When we create a composite index on three columns (country, provine, name), the country tree is built first. The leaf nodes of the country tree point to the corresponding root nodes of the provine tree. The leaf nodes of the provine tree, in turn, point to the corresponding root nodes of the name tree.

Let's go through each query one by one.

Query number 1:

1. SELECT * FROM customers WHERE provine = ‘Texas’ AND country = ‘US’;

Query number 1 uses the index because the order of conditions in the WHERE clause can be rearranged; in other words, InnoDB automatically moves the country condition before the provine condition, turning it into (country = ‘US’ AND provine = ‘Texas’). As a result, InnoDB can still traverse the country tree first and then the provine tree to get the result.

Query number 2:

2. SELECT * FROM customers WHERE provine = ‘Texas’;

Query number 2 does not use the index because there is no filter on country, so InnoDB simply cannot traverse the index tree.

Query number 3:

3. SELECT * FROM customers WHERE name = ‘JANE’ AND provine = ‘Texas’;

Query number 3 also does not use the index, just like query number 2, because there is no filter on country. So InnoDB cannot traverse the index tree either.

Query number 4:

4. SELECT * FROM customers WHERE country = ‘US’;

Query number 4 uses the index because it filters on country. So InnoDB can traverse the country tree first. Since there are no filters on provine and name, it returns all the records.

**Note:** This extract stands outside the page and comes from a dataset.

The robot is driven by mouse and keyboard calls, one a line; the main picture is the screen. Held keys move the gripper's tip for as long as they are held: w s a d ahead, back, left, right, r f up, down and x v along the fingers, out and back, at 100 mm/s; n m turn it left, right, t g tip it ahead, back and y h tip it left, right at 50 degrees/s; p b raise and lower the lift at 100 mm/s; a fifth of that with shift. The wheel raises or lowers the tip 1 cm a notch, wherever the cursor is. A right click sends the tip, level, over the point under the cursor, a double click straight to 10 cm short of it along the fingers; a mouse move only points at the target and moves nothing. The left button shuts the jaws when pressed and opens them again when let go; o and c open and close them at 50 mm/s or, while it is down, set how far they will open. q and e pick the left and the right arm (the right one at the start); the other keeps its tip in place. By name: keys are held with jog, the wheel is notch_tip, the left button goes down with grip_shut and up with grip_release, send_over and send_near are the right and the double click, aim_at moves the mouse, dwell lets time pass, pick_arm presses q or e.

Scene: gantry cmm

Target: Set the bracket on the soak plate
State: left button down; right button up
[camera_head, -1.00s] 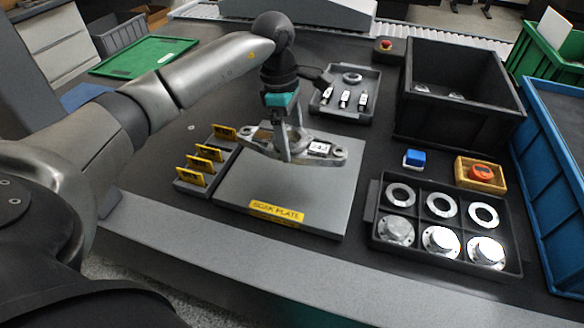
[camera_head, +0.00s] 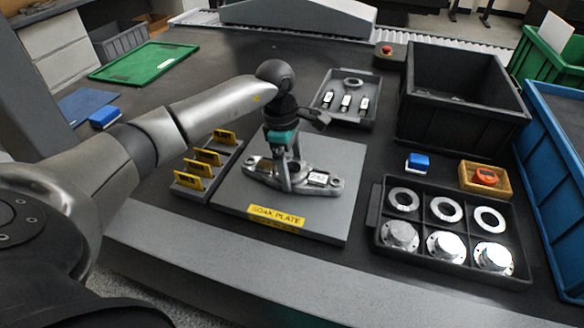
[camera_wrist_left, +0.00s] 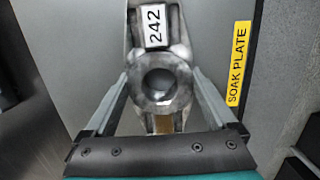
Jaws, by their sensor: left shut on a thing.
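The soak plate (camera_head: 240,205) is a flat grey slab with a yellow "SOAK PLATE" label (camera_head: 277,217). The bracket (camera_head: 327,187) is a grey metal piece with a round boss in the middle and a white tag. My left gripper (camera_head: 287,188) is shut on its middle, over the plate. The bracket lies level, on the plate or just above it; I cannot tell whether it touches. My right gripper is not in view.
A rack with yellow tags (camera_head: 205,163) stands left of the plate. A black tray of rings and flanged parts (camera_head: 378,212) is at the right. Behind are a small parts tray (camera_head: 347,117) and a deep black bin (camera_head: 460,92). A blue block (camera_head: 418,162) stands nearby.

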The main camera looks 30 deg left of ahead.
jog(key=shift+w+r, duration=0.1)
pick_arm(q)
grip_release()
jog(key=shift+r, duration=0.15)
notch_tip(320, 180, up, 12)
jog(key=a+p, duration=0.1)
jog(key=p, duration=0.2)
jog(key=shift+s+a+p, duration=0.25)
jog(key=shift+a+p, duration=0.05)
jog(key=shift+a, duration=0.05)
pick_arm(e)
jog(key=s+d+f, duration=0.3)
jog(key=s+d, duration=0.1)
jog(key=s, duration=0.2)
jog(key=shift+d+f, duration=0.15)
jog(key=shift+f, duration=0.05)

From this we can conclude that:

The order of columns in a composite index matters.

So how do we determine the correct column order when using a composite index?

The approach is: place the column with the highest number of distinct values first.

Going back to the previous example, is the column order (country, provine, name) in the composite index actually optimal?

There are about 200 countries in the world. Each country has roughly 300 provinces. These are all finite numbers. But the name field can take an enormous variety of different values across the world. For this reason, we should reorder the columns to (name, provine, country) to optimize query performance.

Covering Index

A covering index is a composite index built on all the columns referenced in the select statement.

Suppose I have the following select statement:

SELECT FirstName, LastName FROM customers WHERE country = ‘US’;

If I build a composite index on all three columns (FirstName, LastName, country), this is called a Covering Index.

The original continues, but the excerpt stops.